Saturday, April 18, 2015

Ask Linda #1039a-Readers comment on “Disputed double hit”

Linda, as you know, those fellow competitors are "protectors of the field"...a nice concept which too many golfers are either blissfully unaware of or unwilling to accept that responsibility.
Lou from St. Augustine, Florida

Excellent point, Lou. And in a similar vein…

Very well answered, Linda. Too few players are prepared to report infractions of the rules because of possible repercussions from "stronger" personalities.
Lou from Bodicote, England

An attorney raises a “lawyerly” point:


I am an attorney and this is an interesting situation. Just because two players say "A" and only one says "B" does not mean that "A" has been established by a preponderance of the evidence. Credibility is a huge factor in all he said/she said disputes.  A judge must assess the demeanor of the witnesses, their ability to observe, potential bias, and other factors which may tend to make the testimony of the one more likely than the testimony of the two. 

Lou from Chicago

Dear Lou,

Sometimes it does seem that one needs a law degree in order to interpret the Rules of Golf correctly. This is one situation where it is not necessary.

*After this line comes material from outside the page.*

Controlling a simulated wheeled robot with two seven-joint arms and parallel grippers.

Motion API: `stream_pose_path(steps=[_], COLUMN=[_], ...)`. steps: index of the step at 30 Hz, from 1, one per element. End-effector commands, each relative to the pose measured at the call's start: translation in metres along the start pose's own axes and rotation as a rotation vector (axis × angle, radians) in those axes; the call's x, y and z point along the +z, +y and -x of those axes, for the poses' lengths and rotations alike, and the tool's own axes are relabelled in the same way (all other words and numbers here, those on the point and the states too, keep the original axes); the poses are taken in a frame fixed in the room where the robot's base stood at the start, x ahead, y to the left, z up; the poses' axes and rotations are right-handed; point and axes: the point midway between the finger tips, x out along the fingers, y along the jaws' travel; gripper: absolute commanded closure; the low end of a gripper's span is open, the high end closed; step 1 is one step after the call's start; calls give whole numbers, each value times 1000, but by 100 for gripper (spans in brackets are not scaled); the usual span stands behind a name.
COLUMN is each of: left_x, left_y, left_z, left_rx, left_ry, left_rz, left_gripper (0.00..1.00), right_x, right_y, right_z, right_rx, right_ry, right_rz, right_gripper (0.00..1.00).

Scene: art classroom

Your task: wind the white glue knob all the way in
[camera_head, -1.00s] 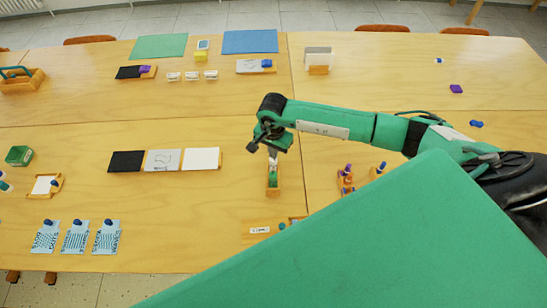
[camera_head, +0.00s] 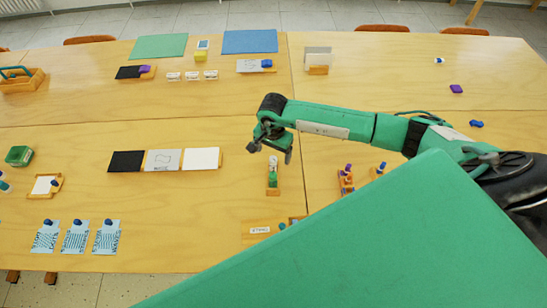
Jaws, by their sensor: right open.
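The white glue knob (camera_head: 273,161) sits on top of a green glue stick (camera_head: 273,179), which stands in a small orange wooden holder (camera_head: 273,192) near the middle of the table. My right gripper (camera_head: 270,150) is just above the knob, pointing down. Its fingers are spread apart and nothing shows between them. The knob looks clear of the fingers, but the exact gap is hard to tell. My left gripper does not show.
Black, grey and white panels (camera_head: 201,158) lie left of the holder. Orange holders with purple and blue pieces (camera_head: 346,179) stand to its right. A wooden block with a label (camera_head: 260,229) is in front. The table (camera_head: 215,210) is bare around the holder's left side.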

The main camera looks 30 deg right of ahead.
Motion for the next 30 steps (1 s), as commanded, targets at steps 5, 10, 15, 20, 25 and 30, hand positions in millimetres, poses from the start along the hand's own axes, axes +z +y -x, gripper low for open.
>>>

There are certain situations in golf where players are unaware they have breached a Rule. Sometimes ignorance is the culprit, occasionally the player is unaware of what occurred, and rarely (I hope) the player is cheating.

Golfers are responsible for observing the play of their fellow competitors. They are obligated to apprise them of any penalties they have incurred, and to report such incidents to the Committee for resolution when there is disagreement. This is what the reader above meant by “protecting the field.”

A double hit is an action of which the player is sometimes unaware, but is easy for others to observe. In the reader’s narrative, two different players observed the infraction. Assuming the motives of two distinct individuals playing a game dependent on honesty were pure, the Committee would penalize the player for the double hit. I cannot imagine a scenario in which two players with nefarious intentions invented the same observation. Did they conspire before the round to accuse the player of a double hit on the 15th green? That, to me, would be unthinkable.

Consider a different scenario in which a player disturbs a few grains of sand during his backswing in a bunker. Did he feel it? Probably not. Did he see it? Not likely. Would the Committee take his word that the shot was clean over two players who saw the sand fly up on his backswing? I doubt it.

These are not cases of he said/she said. They are situations where players have properly assumed their responsibility to observe play and report infractions. The presumption on the double hit would be that the player was honestly unaware that it happened, and the other players honestly and properly (some might say “courageously”) reported their observation to the player and subsequently to the Committee.